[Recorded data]
* * * * * * *

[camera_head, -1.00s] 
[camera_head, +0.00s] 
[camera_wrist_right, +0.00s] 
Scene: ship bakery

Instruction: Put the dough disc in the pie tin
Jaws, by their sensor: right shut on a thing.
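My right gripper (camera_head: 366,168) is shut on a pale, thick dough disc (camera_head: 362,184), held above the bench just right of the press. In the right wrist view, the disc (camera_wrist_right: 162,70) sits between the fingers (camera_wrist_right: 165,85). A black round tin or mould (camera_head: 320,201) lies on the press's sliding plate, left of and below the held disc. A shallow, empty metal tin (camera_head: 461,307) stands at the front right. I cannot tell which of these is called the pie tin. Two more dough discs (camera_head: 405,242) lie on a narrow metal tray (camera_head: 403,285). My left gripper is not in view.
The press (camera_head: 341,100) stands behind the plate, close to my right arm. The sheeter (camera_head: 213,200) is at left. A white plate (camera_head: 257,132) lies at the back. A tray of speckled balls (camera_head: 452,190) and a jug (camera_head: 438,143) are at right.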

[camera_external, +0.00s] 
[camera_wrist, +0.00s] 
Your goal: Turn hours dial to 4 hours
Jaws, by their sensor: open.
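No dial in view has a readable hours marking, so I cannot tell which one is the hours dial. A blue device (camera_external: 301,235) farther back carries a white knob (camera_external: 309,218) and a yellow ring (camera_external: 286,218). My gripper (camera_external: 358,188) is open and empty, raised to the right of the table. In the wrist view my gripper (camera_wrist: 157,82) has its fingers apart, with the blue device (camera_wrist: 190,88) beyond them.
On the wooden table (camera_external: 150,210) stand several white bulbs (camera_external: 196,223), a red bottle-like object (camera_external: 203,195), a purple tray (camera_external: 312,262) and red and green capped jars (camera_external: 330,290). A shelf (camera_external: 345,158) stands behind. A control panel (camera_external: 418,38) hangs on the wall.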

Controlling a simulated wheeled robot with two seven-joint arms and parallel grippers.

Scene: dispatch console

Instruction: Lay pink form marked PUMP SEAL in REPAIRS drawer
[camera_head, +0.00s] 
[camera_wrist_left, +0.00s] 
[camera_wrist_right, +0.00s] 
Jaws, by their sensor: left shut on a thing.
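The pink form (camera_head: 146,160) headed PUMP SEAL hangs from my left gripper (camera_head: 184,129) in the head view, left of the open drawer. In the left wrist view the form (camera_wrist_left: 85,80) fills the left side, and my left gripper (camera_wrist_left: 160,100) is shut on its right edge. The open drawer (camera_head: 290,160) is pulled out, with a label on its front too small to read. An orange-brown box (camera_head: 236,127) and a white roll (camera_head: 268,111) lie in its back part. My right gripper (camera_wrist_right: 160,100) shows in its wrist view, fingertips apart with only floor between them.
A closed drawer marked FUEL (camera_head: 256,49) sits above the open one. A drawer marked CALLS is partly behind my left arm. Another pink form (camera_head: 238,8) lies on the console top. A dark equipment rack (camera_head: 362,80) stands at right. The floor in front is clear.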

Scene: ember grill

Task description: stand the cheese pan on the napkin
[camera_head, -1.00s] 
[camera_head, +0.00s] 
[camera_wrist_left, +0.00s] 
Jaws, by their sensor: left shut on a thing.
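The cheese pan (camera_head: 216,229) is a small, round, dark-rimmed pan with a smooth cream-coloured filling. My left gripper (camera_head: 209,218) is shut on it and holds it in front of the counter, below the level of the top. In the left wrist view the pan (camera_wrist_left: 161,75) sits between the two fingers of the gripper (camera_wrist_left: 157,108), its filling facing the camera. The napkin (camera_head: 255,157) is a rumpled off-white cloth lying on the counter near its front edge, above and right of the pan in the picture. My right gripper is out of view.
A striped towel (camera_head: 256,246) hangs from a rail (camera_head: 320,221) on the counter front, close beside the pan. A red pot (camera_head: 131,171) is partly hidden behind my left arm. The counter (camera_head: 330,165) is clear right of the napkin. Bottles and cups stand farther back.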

* * * * * * *

## The task
Count how many lines of the material hold the string "Instruction". Give the number and nothing more.

## Answer
2